=== What the task asks ===
Within the data that follows, set down exactly the lines from the one containing "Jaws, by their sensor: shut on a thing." through the one containing "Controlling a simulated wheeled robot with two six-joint", both ends included.

=== Excerpt from a dataset ===
····················

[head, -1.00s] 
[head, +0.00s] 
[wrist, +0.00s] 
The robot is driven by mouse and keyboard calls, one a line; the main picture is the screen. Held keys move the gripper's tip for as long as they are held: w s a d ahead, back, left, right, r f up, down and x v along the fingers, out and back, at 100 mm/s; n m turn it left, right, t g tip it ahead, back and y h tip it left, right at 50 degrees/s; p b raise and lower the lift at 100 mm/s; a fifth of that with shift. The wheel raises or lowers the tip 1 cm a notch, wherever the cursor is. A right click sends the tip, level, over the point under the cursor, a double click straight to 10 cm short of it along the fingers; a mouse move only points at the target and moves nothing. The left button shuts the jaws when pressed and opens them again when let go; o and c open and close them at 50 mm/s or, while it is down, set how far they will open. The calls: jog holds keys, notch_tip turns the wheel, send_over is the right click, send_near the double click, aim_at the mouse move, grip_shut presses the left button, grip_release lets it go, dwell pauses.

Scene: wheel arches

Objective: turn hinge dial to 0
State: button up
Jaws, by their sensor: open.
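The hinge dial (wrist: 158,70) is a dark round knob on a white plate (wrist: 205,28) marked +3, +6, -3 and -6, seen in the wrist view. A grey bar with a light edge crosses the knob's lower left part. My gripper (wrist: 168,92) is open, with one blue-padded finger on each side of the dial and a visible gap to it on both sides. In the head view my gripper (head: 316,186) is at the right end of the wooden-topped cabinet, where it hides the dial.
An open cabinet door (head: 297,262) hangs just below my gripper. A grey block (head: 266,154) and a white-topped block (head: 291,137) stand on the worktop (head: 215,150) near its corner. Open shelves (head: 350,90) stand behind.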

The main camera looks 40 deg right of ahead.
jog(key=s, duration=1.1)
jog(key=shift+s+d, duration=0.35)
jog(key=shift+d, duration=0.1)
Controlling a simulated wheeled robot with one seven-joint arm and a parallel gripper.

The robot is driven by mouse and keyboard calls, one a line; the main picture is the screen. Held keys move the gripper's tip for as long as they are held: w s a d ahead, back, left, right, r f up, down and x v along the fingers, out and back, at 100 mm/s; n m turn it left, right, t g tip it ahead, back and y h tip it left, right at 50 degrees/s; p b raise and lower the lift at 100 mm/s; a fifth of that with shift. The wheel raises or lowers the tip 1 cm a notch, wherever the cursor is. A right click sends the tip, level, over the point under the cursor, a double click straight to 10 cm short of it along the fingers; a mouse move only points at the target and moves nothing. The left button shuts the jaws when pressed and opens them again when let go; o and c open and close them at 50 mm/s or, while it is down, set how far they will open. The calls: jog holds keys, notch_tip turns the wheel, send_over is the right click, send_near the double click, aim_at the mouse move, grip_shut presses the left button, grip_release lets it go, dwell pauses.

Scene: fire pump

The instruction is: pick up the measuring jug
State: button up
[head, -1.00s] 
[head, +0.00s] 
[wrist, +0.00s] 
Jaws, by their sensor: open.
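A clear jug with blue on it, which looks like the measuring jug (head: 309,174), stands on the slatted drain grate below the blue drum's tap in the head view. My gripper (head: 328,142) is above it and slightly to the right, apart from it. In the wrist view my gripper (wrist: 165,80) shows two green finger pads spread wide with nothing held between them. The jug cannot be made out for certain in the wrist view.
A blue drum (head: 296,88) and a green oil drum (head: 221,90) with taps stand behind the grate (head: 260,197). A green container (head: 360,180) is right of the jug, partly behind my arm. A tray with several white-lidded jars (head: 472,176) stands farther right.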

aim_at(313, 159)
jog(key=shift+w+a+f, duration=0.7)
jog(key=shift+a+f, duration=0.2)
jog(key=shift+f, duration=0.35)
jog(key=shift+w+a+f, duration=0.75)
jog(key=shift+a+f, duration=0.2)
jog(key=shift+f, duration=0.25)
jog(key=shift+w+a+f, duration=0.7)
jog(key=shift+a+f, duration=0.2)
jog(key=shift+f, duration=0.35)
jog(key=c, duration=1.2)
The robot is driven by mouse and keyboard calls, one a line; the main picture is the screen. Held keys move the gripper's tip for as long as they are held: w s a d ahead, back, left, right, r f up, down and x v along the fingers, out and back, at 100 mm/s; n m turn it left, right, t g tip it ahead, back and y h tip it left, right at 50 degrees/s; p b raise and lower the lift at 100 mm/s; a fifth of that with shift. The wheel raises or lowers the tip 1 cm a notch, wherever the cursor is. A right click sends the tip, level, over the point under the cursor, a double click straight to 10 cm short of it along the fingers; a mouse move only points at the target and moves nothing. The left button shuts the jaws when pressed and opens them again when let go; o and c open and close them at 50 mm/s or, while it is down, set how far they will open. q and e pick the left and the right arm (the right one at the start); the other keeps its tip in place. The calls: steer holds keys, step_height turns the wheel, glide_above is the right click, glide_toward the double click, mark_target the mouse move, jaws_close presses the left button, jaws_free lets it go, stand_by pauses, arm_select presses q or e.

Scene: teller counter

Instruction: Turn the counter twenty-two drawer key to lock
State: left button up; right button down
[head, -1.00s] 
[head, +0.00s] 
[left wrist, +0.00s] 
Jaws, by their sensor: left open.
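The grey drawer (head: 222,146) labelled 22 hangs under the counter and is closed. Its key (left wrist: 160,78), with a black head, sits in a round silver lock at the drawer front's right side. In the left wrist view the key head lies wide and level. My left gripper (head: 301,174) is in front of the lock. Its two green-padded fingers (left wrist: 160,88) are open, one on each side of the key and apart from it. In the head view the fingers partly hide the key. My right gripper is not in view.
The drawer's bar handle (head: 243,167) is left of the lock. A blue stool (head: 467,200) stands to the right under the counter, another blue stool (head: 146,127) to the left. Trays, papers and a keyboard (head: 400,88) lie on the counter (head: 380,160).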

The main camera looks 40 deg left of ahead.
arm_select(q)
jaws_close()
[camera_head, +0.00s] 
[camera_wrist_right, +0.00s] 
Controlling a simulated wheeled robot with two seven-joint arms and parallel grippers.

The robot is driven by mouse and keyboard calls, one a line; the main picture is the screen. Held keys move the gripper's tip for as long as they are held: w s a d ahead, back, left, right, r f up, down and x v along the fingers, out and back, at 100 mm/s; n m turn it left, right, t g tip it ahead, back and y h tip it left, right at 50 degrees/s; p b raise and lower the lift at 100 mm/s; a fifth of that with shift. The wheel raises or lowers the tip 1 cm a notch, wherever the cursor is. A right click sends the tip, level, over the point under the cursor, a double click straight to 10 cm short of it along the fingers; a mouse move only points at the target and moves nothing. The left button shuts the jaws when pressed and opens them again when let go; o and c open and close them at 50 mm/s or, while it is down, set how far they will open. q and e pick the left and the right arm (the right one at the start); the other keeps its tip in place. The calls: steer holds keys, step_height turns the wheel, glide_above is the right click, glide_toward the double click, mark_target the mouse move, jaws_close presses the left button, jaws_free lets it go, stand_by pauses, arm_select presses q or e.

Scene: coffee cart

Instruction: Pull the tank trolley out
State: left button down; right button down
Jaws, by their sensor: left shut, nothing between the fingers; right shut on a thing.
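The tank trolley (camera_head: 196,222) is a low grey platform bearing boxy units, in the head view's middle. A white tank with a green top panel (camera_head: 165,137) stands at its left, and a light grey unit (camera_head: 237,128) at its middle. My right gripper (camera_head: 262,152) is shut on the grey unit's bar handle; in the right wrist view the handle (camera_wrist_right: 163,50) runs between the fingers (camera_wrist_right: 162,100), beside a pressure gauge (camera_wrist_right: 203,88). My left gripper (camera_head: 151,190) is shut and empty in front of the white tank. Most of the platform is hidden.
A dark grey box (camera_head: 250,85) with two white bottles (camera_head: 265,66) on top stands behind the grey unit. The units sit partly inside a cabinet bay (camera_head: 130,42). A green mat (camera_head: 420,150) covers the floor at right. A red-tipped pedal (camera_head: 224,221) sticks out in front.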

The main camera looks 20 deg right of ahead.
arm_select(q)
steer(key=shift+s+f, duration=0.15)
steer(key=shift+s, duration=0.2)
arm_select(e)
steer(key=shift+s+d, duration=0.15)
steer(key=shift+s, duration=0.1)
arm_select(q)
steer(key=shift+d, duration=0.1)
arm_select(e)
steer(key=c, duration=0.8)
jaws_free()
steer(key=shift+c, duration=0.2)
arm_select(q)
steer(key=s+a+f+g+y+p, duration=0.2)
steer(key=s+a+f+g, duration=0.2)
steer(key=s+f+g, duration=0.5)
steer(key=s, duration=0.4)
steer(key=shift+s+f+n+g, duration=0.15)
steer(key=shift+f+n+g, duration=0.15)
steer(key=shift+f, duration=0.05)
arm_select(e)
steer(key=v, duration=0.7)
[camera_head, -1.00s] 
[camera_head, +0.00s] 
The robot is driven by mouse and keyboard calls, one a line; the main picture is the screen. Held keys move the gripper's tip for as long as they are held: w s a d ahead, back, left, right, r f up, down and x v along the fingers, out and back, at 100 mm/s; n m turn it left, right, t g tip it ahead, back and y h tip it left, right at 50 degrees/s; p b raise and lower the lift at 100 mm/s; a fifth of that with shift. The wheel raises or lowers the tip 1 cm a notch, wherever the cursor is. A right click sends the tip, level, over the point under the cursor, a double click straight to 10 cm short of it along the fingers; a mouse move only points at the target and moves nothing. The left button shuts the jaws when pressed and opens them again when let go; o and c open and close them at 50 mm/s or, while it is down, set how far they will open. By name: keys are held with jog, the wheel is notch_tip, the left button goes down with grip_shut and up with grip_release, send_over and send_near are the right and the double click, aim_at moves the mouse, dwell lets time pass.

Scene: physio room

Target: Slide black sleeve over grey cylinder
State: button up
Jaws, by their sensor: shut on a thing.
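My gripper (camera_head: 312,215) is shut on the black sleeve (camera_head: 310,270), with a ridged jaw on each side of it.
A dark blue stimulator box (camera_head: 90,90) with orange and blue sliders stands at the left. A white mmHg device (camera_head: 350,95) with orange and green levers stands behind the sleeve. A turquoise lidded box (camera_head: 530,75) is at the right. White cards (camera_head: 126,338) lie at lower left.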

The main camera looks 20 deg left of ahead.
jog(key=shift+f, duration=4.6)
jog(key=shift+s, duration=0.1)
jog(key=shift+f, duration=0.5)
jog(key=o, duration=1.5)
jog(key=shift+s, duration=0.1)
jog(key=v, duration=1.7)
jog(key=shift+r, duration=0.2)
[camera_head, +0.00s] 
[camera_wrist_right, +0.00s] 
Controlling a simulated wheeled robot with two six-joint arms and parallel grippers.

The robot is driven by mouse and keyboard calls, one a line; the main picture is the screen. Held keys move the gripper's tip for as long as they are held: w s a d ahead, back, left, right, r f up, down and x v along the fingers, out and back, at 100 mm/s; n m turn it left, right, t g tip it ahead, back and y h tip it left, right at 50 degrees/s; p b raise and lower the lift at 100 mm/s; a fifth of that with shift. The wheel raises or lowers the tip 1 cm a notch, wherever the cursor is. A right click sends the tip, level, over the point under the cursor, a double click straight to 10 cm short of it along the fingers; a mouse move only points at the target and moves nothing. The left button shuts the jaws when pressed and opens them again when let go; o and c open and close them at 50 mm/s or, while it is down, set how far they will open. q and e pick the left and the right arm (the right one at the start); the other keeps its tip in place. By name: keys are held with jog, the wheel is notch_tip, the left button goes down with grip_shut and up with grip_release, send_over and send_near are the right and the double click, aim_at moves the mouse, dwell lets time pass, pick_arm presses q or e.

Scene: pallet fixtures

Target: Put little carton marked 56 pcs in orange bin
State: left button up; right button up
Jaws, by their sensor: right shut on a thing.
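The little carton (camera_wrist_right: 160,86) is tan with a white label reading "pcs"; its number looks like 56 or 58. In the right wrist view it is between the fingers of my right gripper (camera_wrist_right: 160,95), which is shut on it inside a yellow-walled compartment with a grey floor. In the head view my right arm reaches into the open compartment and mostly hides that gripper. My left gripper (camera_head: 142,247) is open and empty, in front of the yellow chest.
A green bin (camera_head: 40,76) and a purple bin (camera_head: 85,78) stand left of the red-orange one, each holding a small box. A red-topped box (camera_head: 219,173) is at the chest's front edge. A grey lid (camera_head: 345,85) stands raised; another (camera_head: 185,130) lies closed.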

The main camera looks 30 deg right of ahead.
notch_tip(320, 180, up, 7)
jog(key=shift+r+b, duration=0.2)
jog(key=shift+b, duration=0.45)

····················

=== Written answer ===
Jaws, by their sensor: shut on a thing.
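My gripper (camera_head: 312,215) is shut on the black sleeve (camera_head: 310,270), with a ridged jaw on each side of it.
A dark blue stimulator box (camera_head: 90,90) with orange and blue sliders stands at the left. A white mmHg device (camera_head: 350,95) with orange and green levers stands behind the sleeve. A turquoise lidded box (camera_head: 530,75) is at the right. White cards (camera_head: 126,338) lie at lower left.

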The main camera looks 20 deg left of ahead.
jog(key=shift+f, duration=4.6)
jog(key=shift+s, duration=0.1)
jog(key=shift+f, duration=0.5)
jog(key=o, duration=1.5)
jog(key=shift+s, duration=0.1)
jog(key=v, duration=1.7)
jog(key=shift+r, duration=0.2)
[camera_head, +0.00s] 
[camera_wrist_right, +0.00s] 
Controlling a simulated wheeled robot with two six-joint arms and parallel grippers.

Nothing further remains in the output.